June 3 - July 14, 2026
Conduits will feature a suite of new and recent paintings by Freeman Bentley, which explore the idea of veils and coverings as conduits to meaning.
At the heart of Freeman Bentley’s practice is a psychogeographic exploration of the built environment—from baroque interiors and historic buildings to shops, film sets, and industrial sites. Her paintings examine how spaces are shaped by function, class, aspiration, and time; often touching on themes like gentrification, decay, and renewal. However, her paintings don’t just depict spaces—they probe what spaces mean, how they’re used, and what they reveal about human presence, even when no figures appear. Empty rooms in Freeman Bentley’s work are never neutral—they feel charged, suggesting past activity or unseen narratives.
The works in Conduits are taken from Freeman Bentley’s ongoing series Complete Reality, an expansive body of work exploring reality, artifice and layers of meaning in staged and assembled environments. Focusing on interior spaces within the confines of a single geographic location, the paintings in this show display multiple depictions of drapery, veils and coverings. Featuring scenes that suggest a focal point just beyond view, the paintings probe the delicate tension between the real and the artificial, the enduring and the fleeting. In doing so, they question the divide between images captured through the lens and those constructed through painting.

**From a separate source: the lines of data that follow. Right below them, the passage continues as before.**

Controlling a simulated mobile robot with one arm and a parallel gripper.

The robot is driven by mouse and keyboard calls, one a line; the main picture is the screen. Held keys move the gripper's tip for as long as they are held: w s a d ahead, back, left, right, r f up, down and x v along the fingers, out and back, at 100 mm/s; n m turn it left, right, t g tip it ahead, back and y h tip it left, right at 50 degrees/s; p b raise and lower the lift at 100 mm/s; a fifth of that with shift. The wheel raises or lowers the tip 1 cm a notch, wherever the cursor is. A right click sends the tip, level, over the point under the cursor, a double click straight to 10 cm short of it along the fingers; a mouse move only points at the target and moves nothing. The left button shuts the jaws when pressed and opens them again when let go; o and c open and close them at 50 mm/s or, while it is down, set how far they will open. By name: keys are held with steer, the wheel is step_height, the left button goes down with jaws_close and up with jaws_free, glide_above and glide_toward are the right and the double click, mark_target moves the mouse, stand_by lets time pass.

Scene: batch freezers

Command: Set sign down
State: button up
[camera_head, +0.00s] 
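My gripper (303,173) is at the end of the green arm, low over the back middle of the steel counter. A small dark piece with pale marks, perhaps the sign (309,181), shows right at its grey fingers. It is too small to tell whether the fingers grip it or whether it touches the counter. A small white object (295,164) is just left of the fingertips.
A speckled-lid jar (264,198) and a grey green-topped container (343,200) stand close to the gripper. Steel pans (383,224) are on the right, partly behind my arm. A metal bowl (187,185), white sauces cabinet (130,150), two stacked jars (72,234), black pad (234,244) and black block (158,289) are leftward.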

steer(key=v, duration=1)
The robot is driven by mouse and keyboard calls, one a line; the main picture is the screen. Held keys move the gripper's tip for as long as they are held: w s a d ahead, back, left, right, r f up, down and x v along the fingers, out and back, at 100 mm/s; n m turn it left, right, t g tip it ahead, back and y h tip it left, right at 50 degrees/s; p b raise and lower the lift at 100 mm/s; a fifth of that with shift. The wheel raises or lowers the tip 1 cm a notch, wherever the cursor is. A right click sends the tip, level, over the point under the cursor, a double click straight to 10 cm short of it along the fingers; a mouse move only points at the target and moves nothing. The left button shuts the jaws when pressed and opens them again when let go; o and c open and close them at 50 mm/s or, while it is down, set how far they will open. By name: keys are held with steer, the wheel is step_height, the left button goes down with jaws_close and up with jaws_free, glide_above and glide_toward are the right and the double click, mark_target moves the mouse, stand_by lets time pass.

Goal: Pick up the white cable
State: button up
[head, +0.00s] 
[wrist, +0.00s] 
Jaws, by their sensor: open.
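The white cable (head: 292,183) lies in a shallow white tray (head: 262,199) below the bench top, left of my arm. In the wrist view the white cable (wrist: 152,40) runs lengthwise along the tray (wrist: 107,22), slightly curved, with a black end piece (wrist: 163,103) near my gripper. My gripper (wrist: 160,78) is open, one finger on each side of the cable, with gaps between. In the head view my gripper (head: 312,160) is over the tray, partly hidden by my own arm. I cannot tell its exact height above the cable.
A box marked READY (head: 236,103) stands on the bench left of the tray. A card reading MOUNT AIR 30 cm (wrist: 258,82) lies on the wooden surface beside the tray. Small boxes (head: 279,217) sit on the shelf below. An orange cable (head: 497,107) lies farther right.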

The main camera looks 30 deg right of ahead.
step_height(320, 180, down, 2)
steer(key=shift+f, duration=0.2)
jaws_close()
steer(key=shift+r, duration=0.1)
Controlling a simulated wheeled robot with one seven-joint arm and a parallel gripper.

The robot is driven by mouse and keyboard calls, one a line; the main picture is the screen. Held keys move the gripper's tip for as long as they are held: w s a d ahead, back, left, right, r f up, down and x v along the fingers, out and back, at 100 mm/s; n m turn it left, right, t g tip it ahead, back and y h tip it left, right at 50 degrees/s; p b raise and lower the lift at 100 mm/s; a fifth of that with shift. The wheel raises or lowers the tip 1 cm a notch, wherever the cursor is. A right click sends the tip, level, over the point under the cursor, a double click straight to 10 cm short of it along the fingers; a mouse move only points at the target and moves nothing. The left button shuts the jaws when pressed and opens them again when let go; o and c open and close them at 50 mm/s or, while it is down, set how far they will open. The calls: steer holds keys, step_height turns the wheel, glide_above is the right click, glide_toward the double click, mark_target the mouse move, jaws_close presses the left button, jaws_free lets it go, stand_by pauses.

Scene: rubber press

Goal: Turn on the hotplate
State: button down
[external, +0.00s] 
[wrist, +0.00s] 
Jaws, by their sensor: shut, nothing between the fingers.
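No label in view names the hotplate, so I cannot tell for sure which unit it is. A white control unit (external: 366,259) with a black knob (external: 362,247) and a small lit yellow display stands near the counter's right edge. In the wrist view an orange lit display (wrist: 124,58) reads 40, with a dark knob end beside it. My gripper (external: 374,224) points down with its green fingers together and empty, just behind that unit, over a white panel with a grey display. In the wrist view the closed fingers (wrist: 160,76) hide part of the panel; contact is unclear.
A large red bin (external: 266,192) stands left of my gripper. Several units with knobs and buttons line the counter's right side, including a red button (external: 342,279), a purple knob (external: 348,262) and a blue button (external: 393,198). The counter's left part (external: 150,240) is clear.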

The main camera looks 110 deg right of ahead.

Art Historian, Dr. Joost Joustra writes: ‘We perceive these spaces reflected in mirrors, through half-drawn curtains, standing in doorways and on thresholds. There is something voyeuristic about Freeman Bentley’s scenes, sometimes unsettling…. What went on in these rooms? There seem to be traces of human existence in the materiality of the furnishings: thick carpets; velour, velvet, and voile. Fabrics become bearers of lives lived. They behave as instruments of revelation, curtains that can both conceal and uncover. The imagination runs wild, bringing to life the inhabitants of these spaces, through their material vestiges instead of the rendered likenesses of human beings. Freeman Bentley paints “still lifes” - emphatically so.’ On the occasion of the exhibition, Joustra will write a short accompanying text.
In one of the newest works, Directing light (2026), not only are we presented with a space covered from floor to ceiling in curtains and drapery but also reflected in the mirror is a headless mannequin dressed in fabrics and diaphanous headwear. The materiality of the paint mimics some of the attributes of the textiles, with visually complex layers of colour hinting at the suggested overlapping meanings. The show’s title, Conduits, reminds us how paint and image can collapse into each other to act as a channel for multiple interpretations of the work to emerge. The curtain motif presents ideas of theatre and staging, that of division, the breaking down of barriers as well as the possibility of drama unfolding. In Conduits, Freeman Bentley uses painting to turn interiors into complex psychological and cultural landscapes—spaces where architecture, narrative, and perception intersect.